Aus Torgau hat sich Kathrin Hain
auf den Weg gemacht. Sie mag bei Fernsehbildern über Marco "schon gar
nicht mehr hinsehen" und findet es unerträglich, "dass so wenig
passiert": "Vielleicht hilft doch ein großes Machtwort dem Jungen",
lautet ihr Appell an die Verantwortlichen in Deutschland, in der Türkei
und in Großbritannien.
Für Mahnwachen-Mitorganisator Siegfried
von Rabenau sind diese Reaktionen "ein gutes Zeichen, mit wieviel Herz
und Verstand Marcos Anliegen Unterstützung findet". Anwalt Matthias
Waldraff dankt im Namen von Marcos Eltern "von Herzen für dieses
Mitgefühl". Die Fülle an Briefen und Mails zeige "eine unglaubliche
Solidarität, wie sie ein Anwalt nur selten erlebt". Dies gebe "Marco
"auch die nötige Power, um im Knast durchzuhalten".
Auch Marcos
Bruder Sascha spricht Worte des Dankes zu den Teilnehmern.

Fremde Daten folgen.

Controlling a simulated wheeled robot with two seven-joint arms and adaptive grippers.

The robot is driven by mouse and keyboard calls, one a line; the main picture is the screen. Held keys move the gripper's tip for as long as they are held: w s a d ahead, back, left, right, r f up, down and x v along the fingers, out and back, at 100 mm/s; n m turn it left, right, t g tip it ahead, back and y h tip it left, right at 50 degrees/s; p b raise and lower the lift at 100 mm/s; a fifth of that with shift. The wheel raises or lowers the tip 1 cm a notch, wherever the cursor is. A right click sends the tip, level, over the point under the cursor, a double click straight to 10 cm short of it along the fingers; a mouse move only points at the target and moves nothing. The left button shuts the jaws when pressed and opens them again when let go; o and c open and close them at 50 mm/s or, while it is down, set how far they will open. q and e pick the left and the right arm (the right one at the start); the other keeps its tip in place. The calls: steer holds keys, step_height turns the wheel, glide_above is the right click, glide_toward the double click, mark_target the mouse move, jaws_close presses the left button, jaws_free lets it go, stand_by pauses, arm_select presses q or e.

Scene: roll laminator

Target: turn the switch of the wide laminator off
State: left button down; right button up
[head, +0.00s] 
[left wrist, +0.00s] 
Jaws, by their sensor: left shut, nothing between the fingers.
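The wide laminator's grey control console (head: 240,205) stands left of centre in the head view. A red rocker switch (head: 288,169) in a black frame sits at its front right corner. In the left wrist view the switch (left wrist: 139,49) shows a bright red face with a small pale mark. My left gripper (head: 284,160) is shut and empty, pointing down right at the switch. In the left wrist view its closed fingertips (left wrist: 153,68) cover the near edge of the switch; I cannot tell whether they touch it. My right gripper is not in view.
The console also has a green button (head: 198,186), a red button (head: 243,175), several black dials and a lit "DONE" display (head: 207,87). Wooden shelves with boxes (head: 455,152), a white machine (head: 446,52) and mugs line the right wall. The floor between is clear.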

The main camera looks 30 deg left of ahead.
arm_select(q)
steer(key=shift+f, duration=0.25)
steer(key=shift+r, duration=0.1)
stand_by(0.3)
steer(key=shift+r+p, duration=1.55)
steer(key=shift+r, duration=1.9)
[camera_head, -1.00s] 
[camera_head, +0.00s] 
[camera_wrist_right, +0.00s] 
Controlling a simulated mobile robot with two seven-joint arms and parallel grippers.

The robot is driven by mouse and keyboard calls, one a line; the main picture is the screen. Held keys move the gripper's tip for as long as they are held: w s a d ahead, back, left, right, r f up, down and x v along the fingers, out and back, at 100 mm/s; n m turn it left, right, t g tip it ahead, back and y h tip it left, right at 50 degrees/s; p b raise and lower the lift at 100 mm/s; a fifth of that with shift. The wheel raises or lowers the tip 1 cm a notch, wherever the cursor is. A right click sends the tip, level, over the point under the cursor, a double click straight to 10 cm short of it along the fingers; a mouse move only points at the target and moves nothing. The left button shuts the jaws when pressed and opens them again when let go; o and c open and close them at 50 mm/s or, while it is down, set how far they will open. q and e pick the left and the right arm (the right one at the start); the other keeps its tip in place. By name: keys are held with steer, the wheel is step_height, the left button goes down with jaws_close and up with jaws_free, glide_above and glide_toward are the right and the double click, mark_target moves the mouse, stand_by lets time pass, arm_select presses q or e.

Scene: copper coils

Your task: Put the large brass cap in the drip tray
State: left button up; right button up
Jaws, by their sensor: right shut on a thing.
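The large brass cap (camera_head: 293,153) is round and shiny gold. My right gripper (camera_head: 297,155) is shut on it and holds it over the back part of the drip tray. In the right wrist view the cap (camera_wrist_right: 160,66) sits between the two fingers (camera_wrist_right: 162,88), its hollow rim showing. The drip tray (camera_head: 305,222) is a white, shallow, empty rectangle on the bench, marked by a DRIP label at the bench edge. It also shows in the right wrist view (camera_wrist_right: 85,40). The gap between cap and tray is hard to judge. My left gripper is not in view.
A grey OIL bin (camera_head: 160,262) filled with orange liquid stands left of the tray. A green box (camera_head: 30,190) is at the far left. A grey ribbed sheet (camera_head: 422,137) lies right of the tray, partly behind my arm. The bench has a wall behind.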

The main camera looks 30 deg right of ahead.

Er versucht,
gefasst zu bleiben und macht deswegen Pausen zwischen seinen Sätzen.
"Ich vermisse ihn sehr und hoffe so sehr, dass er bald wieder nach
Hause kommt."
"Freiheit für Marco" rufen die jüngeren
Teilnehmer am Ende der kleinen Kundgebung immer wieder. Dann setzen
sich viele mit ihren Fackeln in Bewegung. Hunderte Lichter leuchten an
diesem Abend immer wieder in Berlins Mitte - als Zeichen der Hoffnung
für die Freilassung des jungen Uelzeners.